### WRITTEN EXERCISE
Write each line out again exactly as written.

### RECORDS FOR THIS TASK
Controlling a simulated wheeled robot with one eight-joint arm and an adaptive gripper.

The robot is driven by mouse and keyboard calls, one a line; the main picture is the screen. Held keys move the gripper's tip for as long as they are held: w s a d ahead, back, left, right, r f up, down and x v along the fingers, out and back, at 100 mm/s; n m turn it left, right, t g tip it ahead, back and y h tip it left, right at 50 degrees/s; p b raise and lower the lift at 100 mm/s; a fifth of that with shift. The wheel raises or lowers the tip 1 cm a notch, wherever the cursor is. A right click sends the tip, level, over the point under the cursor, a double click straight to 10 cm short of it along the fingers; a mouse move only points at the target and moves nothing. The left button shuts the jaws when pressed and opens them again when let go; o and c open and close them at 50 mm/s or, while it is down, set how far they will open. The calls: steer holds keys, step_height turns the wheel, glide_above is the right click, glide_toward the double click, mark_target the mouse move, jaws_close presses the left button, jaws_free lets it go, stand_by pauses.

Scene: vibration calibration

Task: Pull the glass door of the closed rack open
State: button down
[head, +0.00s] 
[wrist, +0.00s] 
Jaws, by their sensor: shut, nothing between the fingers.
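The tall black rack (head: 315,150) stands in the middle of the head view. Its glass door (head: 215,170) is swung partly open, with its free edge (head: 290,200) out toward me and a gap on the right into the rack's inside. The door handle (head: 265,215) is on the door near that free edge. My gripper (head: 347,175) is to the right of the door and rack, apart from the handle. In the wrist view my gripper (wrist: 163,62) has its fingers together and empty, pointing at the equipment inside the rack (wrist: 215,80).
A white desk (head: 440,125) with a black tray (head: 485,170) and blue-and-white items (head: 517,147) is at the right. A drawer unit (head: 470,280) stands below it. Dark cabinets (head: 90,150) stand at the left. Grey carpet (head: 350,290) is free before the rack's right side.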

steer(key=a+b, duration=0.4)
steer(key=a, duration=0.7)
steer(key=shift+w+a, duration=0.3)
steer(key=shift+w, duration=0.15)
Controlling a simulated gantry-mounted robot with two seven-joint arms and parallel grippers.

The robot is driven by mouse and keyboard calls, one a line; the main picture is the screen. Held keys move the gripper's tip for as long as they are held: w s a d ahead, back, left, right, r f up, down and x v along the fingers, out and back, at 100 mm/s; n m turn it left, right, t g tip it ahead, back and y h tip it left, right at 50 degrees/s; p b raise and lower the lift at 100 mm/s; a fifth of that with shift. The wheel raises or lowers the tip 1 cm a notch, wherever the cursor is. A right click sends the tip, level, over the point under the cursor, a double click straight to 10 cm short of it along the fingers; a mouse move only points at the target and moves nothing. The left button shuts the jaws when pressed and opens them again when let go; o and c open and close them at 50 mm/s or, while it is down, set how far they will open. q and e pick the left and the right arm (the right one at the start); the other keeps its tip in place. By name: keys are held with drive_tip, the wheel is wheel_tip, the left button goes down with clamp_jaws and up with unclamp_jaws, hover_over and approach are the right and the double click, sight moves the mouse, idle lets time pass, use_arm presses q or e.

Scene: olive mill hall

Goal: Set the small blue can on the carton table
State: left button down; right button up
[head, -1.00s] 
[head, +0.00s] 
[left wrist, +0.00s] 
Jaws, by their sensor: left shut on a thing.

### EXERCISE RESPONSE
Controlling a simulated wheeled robot with one eight-joint arm and an adaptive gripper.

The robot is driven by mouse and keyboard calls, one a line; the main picture is the screen. Held keys move the gripper's tip for as long as they are held: w s a d ahead, back, left, right, r f up, down and x v along the fingers, out and back, at 100 mm/s; n m turn it left, right, t g tip it ahead, back and y h tip it left, right at 50 degrees/s; p b raise and lower the lift at 100 mm/s; a fifth of that with shift. The wheel raises or lowers the tip 1 cm a notch, wherever the cursor is. A right click sends the tip, level, over the point under the cursor, a double click straight to 10 cm short of it along the fingers; a mouse move only points at the target and moves nothing. The left button shuts the jaws when pressed and opens them again when let go; o and c open and close them at 50 mm/s or, while it is down, set how far they will open. The calls: steer holds keys, step_height turns the wheel, glide_above is the right click, glide_toward the double click, mark_target the mouse move, jaws_close presses the left button, jaws_free lets it go, stand_by pauses.

Scene: vibration calibration

Task: Pull the glass door of the closed rack open
State: button down
[head, +0.00s] 
[wrist, +0.00s] 
Jaws, by their sensor: shut, nothing between the fingers.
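The tall black rack (head: 315,150) stands in the middle of the head view. Its glass door (head: 215,170) is swung partly open, with its free edge (head: 290,200) out toward me and a gap on the right into the rack's inside. The door handle (head: 265,215) is on the door near that free edge. My gripper (head: 347,175) is to the right of the door and rack, apart from the handle. In the wrist view my gripper (wrist: 163,62) has its fingers together and empty, pointing at the equipment inside the rack (wrist: 215,80).
A white desk (head: 440,125) with a black tray (head: 485,170) and blue-and-white items (head: 517,147) is at the right. A drawer unit (head: 470,280) stands below it. Dark cabinets (head: 90,150) stand at the left. Grey carpet (head: 350,290) is free before the rack's right side.

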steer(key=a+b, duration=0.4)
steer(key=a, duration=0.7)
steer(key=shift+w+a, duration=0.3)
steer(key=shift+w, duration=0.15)
Controlling a simulated gantry-mounted robot with two seven-joint arms and parallel grippers.

The robot is driven by mouse and keyboard calls, one a line; the main picture is the screen. Held keys move the gripper's tip for as long as they are held: w s a d ahead, back, left, right, r f up, down and x v along the fingers, out and back, at 100 mm/s; n m turn it left, right, t g tip it ahead, back and y h tip it left, right at 50 degrees/s; p b raise and lower the lift at 100 mm/s; a fifth of that with shift. The wheel raises or lowers the tip 1 cm a notch, wherever the cursor is. A right click sends the tip, level, over the point under the cursor, a double click straight to 10 cm short of it along the fingers; a mouse move only points at the target and moves nothing. The left button shuts the jaws when pressed and opens them again when let go; o and c open and close them at 50 mm/s or, while it is down, set how far they will open. q and e pick the left and the right arm (the right one at the start); the other keeps its tip in place. By name: keys are held with drive_tip, the wheel is wheel_tip, the left button goes down with clamp_jaws and up with unclamp_jaws, hover_over and approach are the right and the double click, sight moves the mouse, idle lets time pass, use_arm presses q or e.

Scene: olive mill hall

Goal: Set the small blue can on the carton table
State: left button down; right button up
[head, -1.00s] 
[head, +0.00s] 
[left wrist, +0.00s] 
Jaws, by their sensor: left shut on a thing.

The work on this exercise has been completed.